==== Data section

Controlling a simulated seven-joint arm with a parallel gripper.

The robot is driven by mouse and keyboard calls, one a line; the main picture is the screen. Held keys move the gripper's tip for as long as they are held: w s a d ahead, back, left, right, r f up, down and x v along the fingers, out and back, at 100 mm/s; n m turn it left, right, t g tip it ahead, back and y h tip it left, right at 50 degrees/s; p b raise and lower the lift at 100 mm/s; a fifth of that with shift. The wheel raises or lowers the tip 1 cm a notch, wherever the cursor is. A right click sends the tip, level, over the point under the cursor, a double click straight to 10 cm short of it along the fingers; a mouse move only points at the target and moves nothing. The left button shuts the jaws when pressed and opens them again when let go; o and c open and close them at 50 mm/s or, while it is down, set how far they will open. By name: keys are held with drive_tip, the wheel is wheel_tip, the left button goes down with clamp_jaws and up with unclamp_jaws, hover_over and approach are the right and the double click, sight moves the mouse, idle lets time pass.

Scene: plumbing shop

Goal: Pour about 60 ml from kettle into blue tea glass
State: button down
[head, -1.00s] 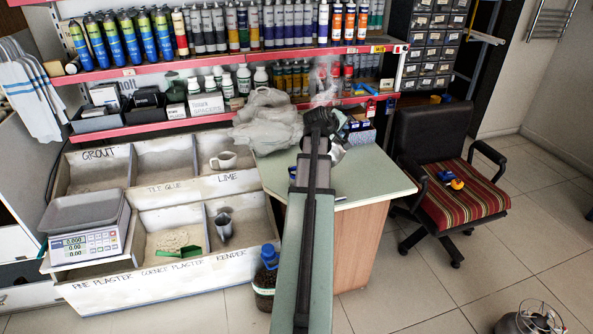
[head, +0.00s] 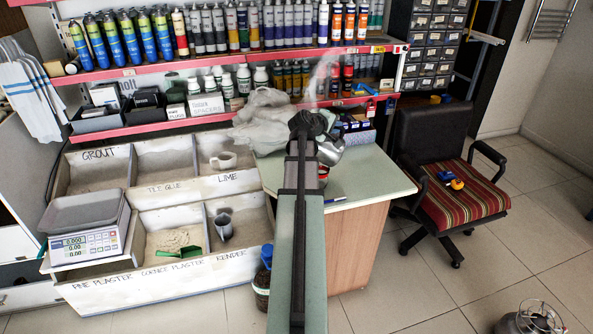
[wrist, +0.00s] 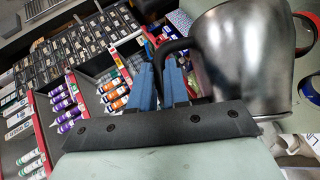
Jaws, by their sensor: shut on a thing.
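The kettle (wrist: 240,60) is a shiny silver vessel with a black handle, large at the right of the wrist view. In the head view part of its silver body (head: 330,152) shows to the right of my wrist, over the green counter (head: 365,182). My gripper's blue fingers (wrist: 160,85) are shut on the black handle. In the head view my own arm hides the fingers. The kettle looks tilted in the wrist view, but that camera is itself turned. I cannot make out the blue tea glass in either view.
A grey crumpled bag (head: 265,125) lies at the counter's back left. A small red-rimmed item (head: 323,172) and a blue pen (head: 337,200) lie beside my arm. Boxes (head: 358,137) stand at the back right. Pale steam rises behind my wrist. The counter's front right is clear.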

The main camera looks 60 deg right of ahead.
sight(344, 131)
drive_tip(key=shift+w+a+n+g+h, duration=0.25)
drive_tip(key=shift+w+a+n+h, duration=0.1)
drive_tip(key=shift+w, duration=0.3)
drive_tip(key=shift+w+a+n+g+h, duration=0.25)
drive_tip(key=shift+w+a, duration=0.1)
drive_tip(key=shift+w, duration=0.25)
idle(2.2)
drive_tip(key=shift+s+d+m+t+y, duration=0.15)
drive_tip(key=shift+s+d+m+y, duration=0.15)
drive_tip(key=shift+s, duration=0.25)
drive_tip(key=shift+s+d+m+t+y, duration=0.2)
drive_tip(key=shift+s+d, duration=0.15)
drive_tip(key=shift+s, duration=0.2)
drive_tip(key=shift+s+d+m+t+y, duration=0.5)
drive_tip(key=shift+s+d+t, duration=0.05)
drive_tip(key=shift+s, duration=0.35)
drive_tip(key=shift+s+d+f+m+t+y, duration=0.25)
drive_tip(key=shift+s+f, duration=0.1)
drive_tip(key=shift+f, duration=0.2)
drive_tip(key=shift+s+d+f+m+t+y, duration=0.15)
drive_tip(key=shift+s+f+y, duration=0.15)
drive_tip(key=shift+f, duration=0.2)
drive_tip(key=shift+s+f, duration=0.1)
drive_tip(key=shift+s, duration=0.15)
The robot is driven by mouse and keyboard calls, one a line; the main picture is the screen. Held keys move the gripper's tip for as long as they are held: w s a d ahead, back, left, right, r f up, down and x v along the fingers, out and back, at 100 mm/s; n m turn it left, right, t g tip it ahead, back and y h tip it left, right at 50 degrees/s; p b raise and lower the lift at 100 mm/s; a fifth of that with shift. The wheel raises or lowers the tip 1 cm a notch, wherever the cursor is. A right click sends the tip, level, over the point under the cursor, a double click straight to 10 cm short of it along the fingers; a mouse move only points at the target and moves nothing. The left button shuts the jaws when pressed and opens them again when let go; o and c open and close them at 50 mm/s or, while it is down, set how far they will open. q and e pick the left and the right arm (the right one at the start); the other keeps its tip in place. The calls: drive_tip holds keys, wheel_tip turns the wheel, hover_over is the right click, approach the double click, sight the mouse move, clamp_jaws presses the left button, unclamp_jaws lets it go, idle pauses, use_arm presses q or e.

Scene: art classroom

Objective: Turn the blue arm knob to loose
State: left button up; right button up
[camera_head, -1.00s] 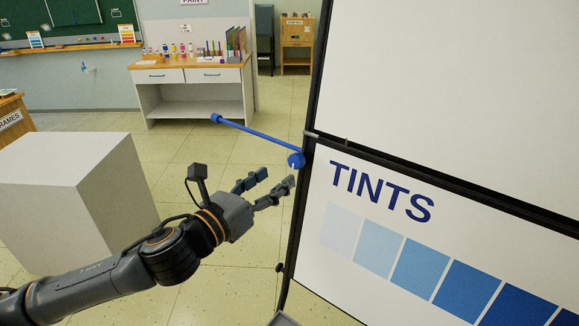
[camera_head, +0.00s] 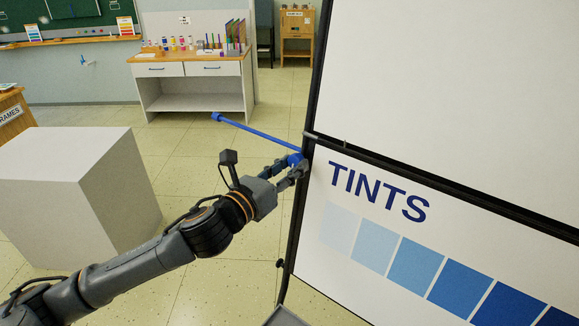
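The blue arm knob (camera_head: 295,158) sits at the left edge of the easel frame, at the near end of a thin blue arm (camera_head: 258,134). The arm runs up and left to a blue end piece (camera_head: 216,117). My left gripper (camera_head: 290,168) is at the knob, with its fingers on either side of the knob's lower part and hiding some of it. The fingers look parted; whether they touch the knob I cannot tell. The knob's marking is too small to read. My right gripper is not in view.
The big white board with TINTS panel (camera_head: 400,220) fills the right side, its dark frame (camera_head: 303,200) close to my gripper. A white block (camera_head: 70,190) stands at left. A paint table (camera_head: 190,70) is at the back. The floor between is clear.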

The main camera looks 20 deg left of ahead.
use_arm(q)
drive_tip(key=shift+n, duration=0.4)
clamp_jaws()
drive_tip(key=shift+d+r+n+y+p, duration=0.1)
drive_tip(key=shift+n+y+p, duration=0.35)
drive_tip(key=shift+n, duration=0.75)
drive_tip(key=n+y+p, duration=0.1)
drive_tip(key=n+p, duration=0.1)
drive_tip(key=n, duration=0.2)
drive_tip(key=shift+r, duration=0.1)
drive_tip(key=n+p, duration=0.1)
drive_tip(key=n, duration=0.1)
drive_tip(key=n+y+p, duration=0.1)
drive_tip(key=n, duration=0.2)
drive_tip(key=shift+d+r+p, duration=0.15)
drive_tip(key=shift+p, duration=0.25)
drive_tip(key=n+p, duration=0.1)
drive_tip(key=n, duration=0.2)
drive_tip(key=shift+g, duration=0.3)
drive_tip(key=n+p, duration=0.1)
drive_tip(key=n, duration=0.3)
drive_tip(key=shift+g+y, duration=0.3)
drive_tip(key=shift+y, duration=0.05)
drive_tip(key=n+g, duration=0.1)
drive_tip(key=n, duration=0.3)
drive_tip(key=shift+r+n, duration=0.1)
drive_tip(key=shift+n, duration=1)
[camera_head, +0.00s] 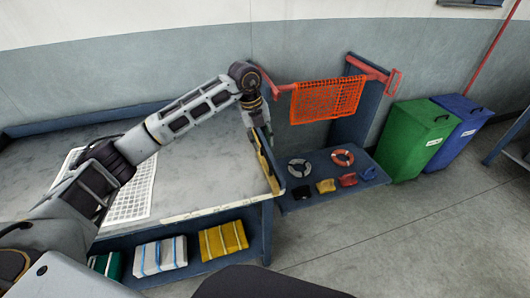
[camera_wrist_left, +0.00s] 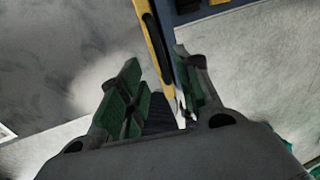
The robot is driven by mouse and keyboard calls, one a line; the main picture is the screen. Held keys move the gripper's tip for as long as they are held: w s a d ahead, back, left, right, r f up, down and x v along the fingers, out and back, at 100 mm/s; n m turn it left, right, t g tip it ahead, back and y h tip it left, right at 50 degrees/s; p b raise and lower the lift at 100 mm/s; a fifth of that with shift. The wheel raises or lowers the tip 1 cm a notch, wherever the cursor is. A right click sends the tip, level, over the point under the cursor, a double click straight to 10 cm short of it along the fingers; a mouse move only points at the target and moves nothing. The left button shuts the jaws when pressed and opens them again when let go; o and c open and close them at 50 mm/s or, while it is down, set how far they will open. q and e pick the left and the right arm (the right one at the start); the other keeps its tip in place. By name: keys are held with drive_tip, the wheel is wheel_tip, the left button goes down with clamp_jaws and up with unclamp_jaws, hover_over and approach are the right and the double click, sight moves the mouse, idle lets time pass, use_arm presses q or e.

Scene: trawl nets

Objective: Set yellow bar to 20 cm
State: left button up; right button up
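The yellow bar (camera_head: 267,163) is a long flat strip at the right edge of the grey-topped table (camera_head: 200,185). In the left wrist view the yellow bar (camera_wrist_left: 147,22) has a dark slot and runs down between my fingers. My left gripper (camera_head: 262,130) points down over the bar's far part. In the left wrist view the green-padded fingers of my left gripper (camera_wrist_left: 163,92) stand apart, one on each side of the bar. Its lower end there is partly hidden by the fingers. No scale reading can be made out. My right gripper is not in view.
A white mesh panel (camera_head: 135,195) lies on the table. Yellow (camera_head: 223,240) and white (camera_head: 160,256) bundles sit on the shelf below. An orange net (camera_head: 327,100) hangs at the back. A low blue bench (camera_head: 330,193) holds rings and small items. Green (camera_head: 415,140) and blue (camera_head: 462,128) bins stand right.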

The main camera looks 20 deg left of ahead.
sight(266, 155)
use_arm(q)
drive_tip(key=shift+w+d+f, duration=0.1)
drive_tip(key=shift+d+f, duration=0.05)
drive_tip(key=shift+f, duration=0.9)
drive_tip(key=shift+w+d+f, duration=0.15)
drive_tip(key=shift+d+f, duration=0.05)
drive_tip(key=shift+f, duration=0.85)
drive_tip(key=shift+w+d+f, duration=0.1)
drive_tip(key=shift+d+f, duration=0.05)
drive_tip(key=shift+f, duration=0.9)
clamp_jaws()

========

List each line of the entries that holds the string "Objective".

Objective: Turn the blue arm knob to loose
Objective: Set yellow bar to 20 cm

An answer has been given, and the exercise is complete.